Rows about robot tasks:
::::::::::

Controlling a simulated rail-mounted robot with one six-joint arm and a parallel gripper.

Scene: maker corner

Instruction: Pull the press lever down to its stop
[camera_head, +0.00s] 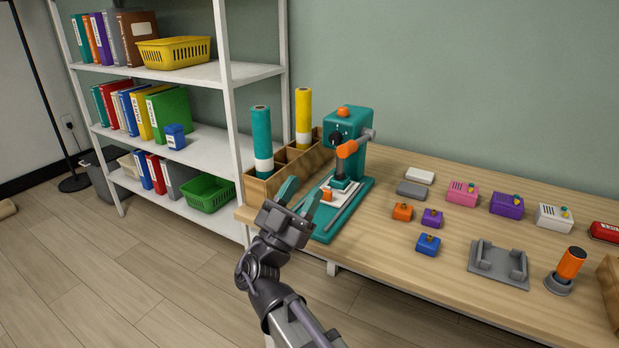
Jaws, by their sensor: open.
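The teal press (349,130) stands on the wooden table near its left end, on a long teal base. Its lever has an orange grip (347,149) that juts out from the press column toward the front left, above a white plate (337,194) with a small orange piece on it. My gripper (300,193) is open and empty, with teal fingers. In the picture it is below and left of the lever grip, apart from it, in front of the press base. The depth between gripper and lever is hard to judge.
A wooden divider box (262,190) with teal and yellow rolls stands left of the press. A white shelf (229,90) with binders and baskets stands at the left.

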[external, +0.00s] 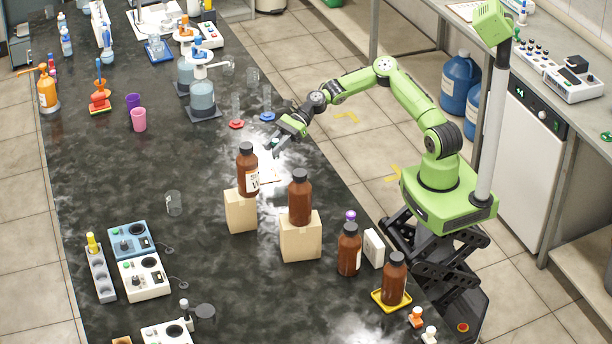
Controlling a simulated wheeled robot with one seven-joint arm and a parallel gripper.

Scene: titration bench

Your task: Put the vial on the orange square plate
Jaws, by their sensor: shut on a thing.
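My gripper (274,148) hangs over the black bench, behind the brown bottles, with its fingers pointing down and left. It is shut on a small thing that I take to be the vial; it is too small and too hidden by the fingers to make out.
Brown bottles (247,161) (300,203) stand on wooden blocks close in front of the gripper. Another bottle (394,283) stands on a yellow tray (377,298). Cylinders with a red base (236,124) and a blue base (267,117) stand behind. The bench's left middle is mostly clear.

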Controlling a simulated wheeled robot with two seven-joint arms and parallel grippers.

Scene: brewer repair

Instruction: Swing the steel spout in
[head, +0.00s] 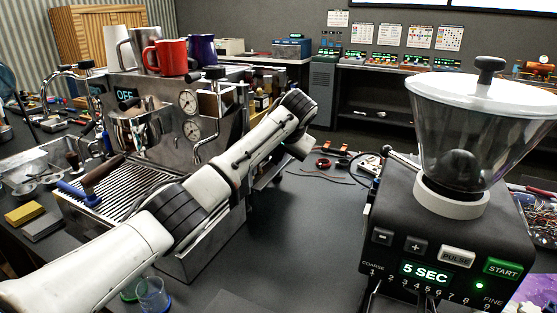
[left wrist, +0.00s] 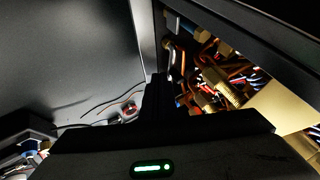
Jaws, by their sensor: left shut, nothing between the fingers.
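The espresso machine (head: 160,115) stands at the left in the head view. A curved steel spout (head: 42,88) sticks out from its left end, swung outward. A second thin steel pipe (head: 210,128) hangs at the front right, beneath a black knob. I cannot tell from the picture alone which one the task means. My left arm reaches across the machine's front to its right side, far from the left spout. The left gripper (left wrist: 158,88) shows in the left wrist view, shut and empty, beside the machine's open side with copper pipes (left wrist: 205,85). My right gripper is out of sight.
A grinder (head: 440,235) with a clear hopper stands at the right. A red mug (head: 165,57), a steel cup and a purple cup are on the machine's top. A clear cup (head: 152,293) stands in front. The dark table between machine and grinder is mostly clear.

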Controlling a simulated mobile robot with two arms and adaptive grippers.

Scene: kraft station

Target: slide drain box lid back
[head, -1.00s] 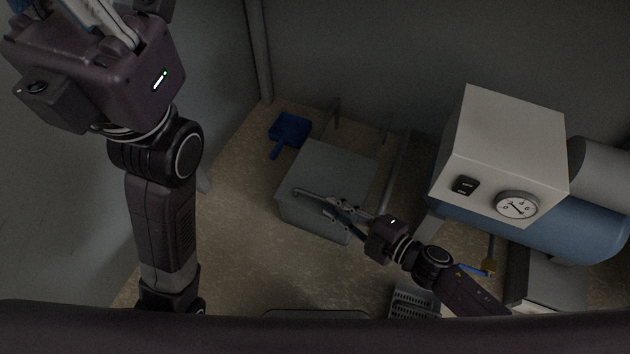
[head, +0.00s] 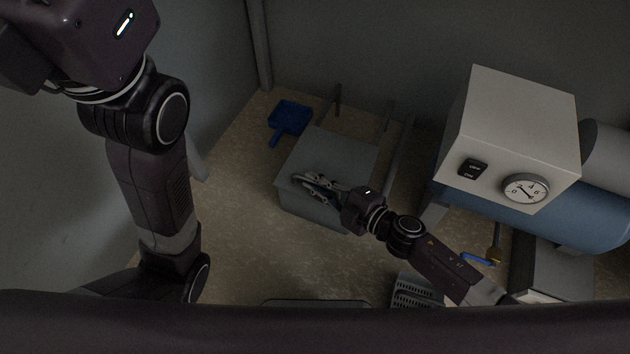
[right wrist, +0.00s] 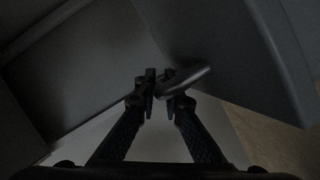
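The drain box (head: 303,211) is a grey box on the floor, with a flat grey lid (head: 347,158) on top. My right gripper (head: 306,186) is at the front left of the lid, low over it. In the right wrist view its fingertips (right wrist: 160,88) are close together beside a rounded grey bar (right wrist: 190,76), which overlaps the right fingertip. Whether the fingers clamp this bar is too dark to tell. My left arm rises at the left of the head view, its gripper fingers outside the picture.
A blue dustpan (head: 290,118) lies behind the box on the left. A blue tank (head: 555,222) with a pale control box (head: 515,125) stands at the right. A grey grated piece (head: 415,289) lies at the lower right. Floor left of the box is clear.

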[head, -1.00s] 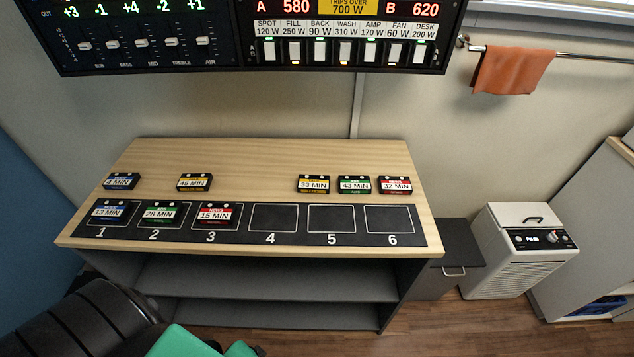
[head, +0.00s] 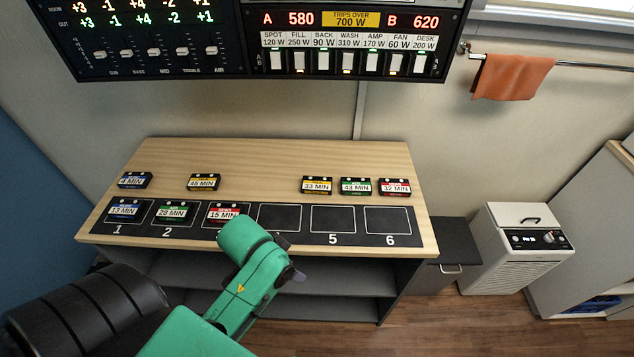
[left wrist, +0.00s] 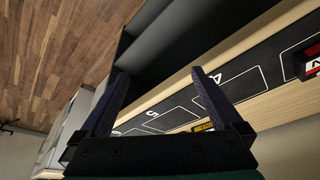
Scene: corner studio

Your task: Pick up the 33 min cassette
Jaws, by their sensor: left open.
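The 33 min cassette (head: 317,186), with a yellow label, lies on the wooden table top behind the black numbered strip, left of the 43 min cassette. In the left wrist view a yellow-labelled cassette (left wrist: 203,127) shows small beyond the fingers; its text is not readable. My left gripper (left wrist: 160,90) is open and empty in the left wrist view, its two dark fingers spread near the table's front edge. In the head view my green left arm reaches up to the front of the table and hides slot 3's number and part of slot 4. My right gripper is not in view.
The 43 min (head: 356,187) and 32 min (head: 394,187) cassettes lie close to its right. The 45 min (head: 204,182) and another cassette (head: 135,180) lie left. Slots 1 to 3 hold cassettes; slots 5 (head: 333,219) and 6 are empty. A switch panel (head: 350,45) hangs above.

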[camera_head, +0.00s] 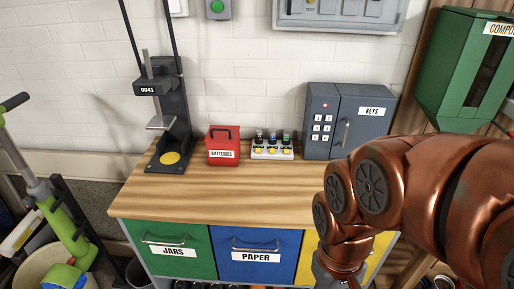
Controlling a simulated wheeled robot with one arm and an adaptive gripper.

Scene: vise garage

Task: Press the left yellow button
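A small white dispenser (272,154) stands on the wooden workbench against the wall, with small dark bottles along its back. Small yellow buttons show in a row on its front; the leftmost yellow button (258,151) is at its left end. A larger yellow disc (170,158) lies on the base of the black stand further left. My copper-coloured arm comes in from the right. My gripper (338,278) points down at the bottom edge, in front of the bench drawers and well apart from the buttons. Its fingertips are cut off or too small to tell.
A red BATTERIES box (222,146) stands just left of the dispenser. A grey KEYS safe (345,120) stands to its right. The black stand (172,110) rises at the left. The front of the wooden benchtop (225,190) is clear.

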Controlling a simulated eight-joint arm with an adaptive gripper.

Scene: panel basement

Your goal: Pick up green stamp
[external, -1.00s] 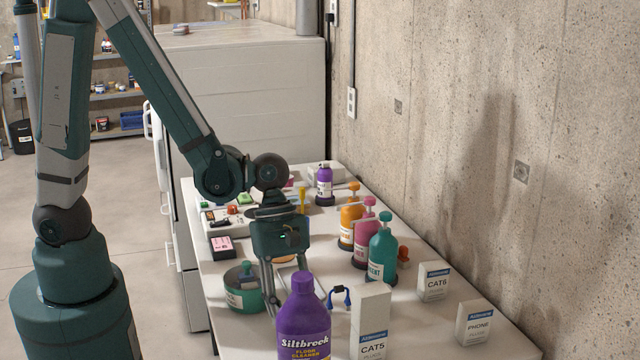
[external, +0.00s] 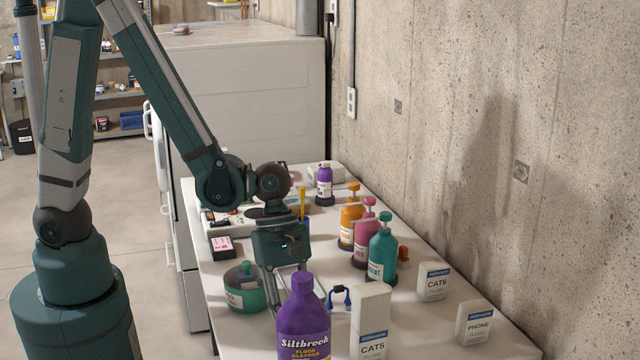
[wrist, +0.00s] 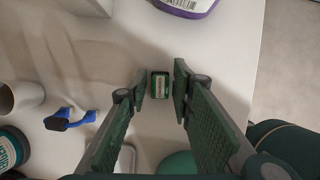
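A small green block with a pale label, which looks like the green stamp (wrist: 160,84), lies on the white tabletop in the wrist view. My gripper (wrist: 160,80) is open, with one finger on each side of the block and a visible gap on both sides. I cannot tell exactly how far the fingertips are above the table. In the external view my gripper points down behind the purple floor cleaner bottle (external: 303,325). Its fingertips and the green block are hidden there.
A green pot (external: 243,288) stands just left of my gripper. A blue-handled tool (external: 340,296) and a white CAT5 box (external: 370,322) are to the right. Pump bottles (external: 383,250) stand farther back. A black-and-pink box (external: 222,246) is at the left table edge.

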::::::::::

- [Given request]: All lines above from the one containing "Target: slide drain box lid back" through the one containing "Scene: vise garage" are to be quoted exactly, and only those; pictures are left out.

- [Result of this task]:
Target: slide drain box lid back
[head, -1.00s] 
[head, +0.00s] 
[right wrist, +0.00s] 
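The drain box (head: 303,211) is a grey box on the floor, with a flat grey lid (head: 347,158) on top. My right gripper (head: 306,186) is at the front left of the lid, low over it. In the right wrist view its fingertips (right wrist: 160,88) are close together beside a rounded grey bar (right wrist: 190,76), which overlaps the right fingertip. Whether the fingers clamp this bar is too dark to tell. My left arm rises at the left of the head view, its gripper fingers outside the picture.
A blue dustpan (head: 290,118) lies behind the box on the left. A blue tank (head: 555,222) with a pale control box (head: 515,125) stands at the right. A grey grated piece (head: 415,289) lies at the lower right. Floor left of the box is clear.

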[head, -1.00s] 
[head, +0.00s] 
[left wrist, +0.00s] 
Scene: corner studio

Your task: Pick up the 33 min cassette
Jaws, by their sensor: left open.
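The 33 min cassette (head: 317,186), with a yellow label, lies on the wooden table top behind the black numbered strip, left of the 43 min cassette. In the left wrist view a yellow-labelled cassette (left wrist: 203,127) shows small beyond the fingers; its text is not readable. My left gripper (left wrist: 160,90) is open and empty in the left wrist view, its two dark fingers spread near the table's front edge. In the head view my green left arm reaches up to the front of the table and hides slot 3's number and part of slot 4. My right gripper is not in view.
The 43 min (head: 356,187) and 32 min (head: 394,187) cassettes lie close to its right. The 45 min (head: 204,182) and another cassette (head: 135,180) lie left. Slots 1 to 3 hold cassettes; slots 5 (head: 333,219) and 6 are empty. A switch panel (head: 350,45) hangs above.

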[camera_head, +0.00s] 
Controlling a simulated wheeled robot with one arm and an adaptive gripper.

Scene: vise garage

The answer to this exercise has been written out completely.